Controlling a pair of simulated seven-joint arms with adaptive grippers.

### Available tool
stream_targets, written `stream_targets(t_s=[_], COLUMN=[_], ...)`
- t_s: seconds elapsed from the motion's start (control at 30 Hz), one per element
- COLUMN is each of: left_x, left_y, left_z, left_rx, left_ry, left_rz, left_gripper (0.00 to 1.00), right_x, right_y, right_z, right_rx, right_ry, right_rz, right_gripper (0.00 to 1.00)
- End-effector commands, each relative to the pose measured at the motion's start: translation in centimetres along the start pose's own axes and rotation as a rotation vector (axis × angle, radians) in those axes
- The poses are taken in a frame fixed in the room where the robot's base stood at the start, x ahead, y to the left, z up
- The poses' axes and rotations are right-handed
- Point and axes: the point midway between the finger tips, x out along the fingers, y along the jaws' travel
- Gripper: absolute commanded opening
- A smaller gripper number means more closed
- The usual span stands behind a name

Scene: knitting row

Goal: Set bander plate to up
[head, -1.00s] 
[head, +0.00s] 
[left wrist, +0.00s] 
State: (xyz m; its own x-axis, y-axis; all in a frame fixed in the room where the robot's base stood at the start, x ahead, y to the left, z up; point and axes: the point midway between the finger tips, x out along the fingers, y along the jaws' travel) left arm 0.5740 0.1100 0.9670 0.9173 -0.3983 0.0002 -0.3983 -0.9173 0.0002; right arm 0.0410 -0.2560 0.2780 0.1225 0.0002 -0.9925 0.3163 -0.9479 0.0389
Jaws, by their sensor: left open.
^^^^^^^^^^^^^^^^
> [YOUR INSTRUCTIONS]: Repeat every line of the material exactly as given.

> [SOLUTION TO THE PROBLEM]:
Controlling a pair of simulated seven-joint arms with adaptive grippers.

### Available tool
stream_targets, written `stream_targets(t_s=[_], COLUMN=[_], ...)`
- t_s: seconds elapsed from the motion's start (control at 30 Hz), one per element
- COLUMN is each of: left_x, left_y, left_z, left_rx, left_ry, left_rz, left_gripper (0.00 to 1.00), right_x, right_y, right_z, right_rx, right_ry, right_rz, right_gripper (0.00 to 1.00)
- End-effector commands, each relative to the pose measured at the motion's start: translation in centimetres along the start pose's own axes and rotation as a rotation vector (axis × angle, radians) in those axes
- The poses are taken in a frame fixed in the room where the robot's base stood at the start, x ahead, y to the left, z up
- The poses' axes and rotations are right-handed
- Point and axes: the point midway between the finger tips, x out along the fingers, y along the jaws' travel
- Gripper: absolute commanded opening
- A smaller gripper number means more closed
- The usual span stands behind a name

Scene: knitting row

Goal: Set bander plate to up
[head, -1.00s] 
[head, +0.00s] 
[left wrist, +0.00s] 
State: (xyz m; its own x-axis, y-axis; all in a frame fixed in the room where the robot's base stood at the start, x ahead, y to the left, z up; point and axes: the point midway between the finger tips, x out along the fingers, y along the jaws' travel) left arm 0.5740 0.1100 0.9670 0.9173 -0.3983 0.0002 -0.3983 -0.9173 0.0002; right arm 0.0410 -0.2560 0.2780 0.1225 0.0002 -0.9925 0.3163 -0.9479 0.0389
Jaws, by their sensor: left open.

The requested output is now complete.